Enter Rylee. When I found out I was pregnant, I hit an even lower bottom, because now I had NOTHING that I had been using to make me feel ‘better’. I sure couldn’t party – drinking and smoking were out. My so called friends disappeared and I was desperately alone.
So I sat around and had huge amounts of guilt for things I had done, anger at my past and fear about the future. How was I going to take care of a baby? What if I screw her up? All the things first time moms think about.

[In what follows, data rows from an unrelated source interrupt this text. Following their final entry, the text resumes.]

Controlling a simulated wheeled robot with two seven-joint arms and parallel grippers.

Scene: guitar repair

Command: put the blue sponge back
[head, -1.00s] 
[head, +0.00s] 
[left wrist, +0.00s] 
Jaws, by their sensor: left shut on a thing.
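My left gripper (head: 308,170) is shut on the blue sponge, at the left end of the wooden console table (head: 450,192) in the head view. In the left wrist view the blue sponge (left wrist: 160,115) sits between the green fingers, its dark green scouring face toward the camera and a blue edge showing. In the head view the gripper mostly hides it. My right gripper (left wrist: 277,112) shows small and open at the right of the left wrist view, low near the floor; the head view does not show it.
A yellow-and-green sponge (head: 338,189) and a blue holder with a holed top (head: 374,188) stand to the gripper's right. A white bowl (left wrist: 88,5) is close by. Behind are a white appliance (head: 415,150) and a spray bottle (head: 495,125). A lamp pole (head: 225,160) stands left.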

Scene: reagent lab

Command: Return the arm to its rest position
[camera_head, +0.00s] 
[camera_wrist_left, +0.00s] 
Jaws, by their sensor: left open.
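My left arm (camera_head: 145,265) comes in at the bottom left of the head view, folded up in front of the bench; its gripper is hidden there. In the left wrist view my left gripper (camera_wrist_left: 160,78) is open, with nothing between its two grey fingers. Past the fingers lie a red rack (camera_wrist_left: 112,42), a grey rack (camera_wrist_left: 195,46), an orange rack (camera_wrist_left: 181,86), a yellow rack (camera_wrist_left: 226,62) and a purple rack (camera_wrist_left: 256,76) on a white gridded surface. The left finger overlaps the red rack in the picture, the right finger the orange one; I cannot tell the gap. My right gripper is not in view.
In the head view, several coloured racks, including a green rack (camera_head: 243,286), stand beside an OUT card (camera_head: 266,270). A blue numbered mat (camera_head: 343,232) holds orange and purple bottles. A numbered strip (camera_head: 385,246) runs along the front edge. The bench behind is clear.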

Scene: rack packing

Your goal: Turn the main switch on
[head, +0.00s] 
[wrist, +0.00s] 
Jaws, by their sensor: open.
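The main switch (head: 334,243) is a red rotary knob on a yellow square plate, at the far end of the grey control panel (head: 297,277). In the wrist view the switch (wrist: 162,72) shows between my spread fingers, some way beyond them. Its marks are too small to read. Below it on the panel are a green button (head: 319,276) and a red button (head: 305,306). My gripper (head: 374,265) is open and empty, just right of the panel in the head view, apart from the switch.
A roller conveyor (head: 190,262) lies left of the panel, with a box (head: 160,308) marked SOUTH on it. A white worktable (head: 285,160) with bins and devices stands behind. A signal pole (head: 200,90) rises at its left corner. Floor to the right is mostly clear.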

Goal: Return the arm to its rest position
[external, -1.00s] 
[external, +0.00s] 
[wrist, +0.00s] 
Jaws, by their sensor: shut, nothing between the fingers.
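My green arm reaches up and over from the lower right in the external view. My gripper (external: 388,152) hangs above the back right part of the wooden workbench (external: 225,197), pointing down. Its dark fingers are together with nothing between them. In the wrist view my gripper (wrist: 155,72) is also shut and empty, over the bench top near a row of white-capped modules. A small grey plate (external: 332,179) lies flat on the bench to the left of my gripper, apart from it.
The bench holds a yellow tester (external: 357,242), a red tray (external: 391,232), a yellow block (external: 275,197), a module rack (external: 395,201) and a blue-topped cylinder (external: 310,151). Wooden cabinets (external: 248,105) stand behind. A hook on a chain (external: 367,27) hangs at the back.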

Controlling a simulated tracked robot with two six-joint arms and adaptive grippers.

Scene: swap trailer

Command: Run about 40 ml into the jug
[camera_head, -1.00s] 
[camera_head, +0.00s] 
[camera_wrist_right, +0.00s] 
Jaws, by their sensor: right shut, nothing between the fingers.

When I decided to move here when Rylee was 2.5 months old, I felt like it would be a fresh start in a new place. And what a blessing it has been. I have found my “family”. I truly have people in my life who love me. And you know what? I finally do too. It’s amazing what hearing the words, “I’m your friend and I love you no matter what” will do for a girl’s ‘real’ self esteem.
This handful of wonderful people have taught me how to love myself and that I am worth loving for and in spite of who I am and everything that I’ve done. Do you know how refreshing it is to hear that for the first time in your life, at 27 years old?
I’m reminded of the Whitney Houston song, “The Greatest Love” when she says that the greatest love is learning to love yourself. That’s really true. Loving Rylee comes easy to me…so easy. Loving her mama is not.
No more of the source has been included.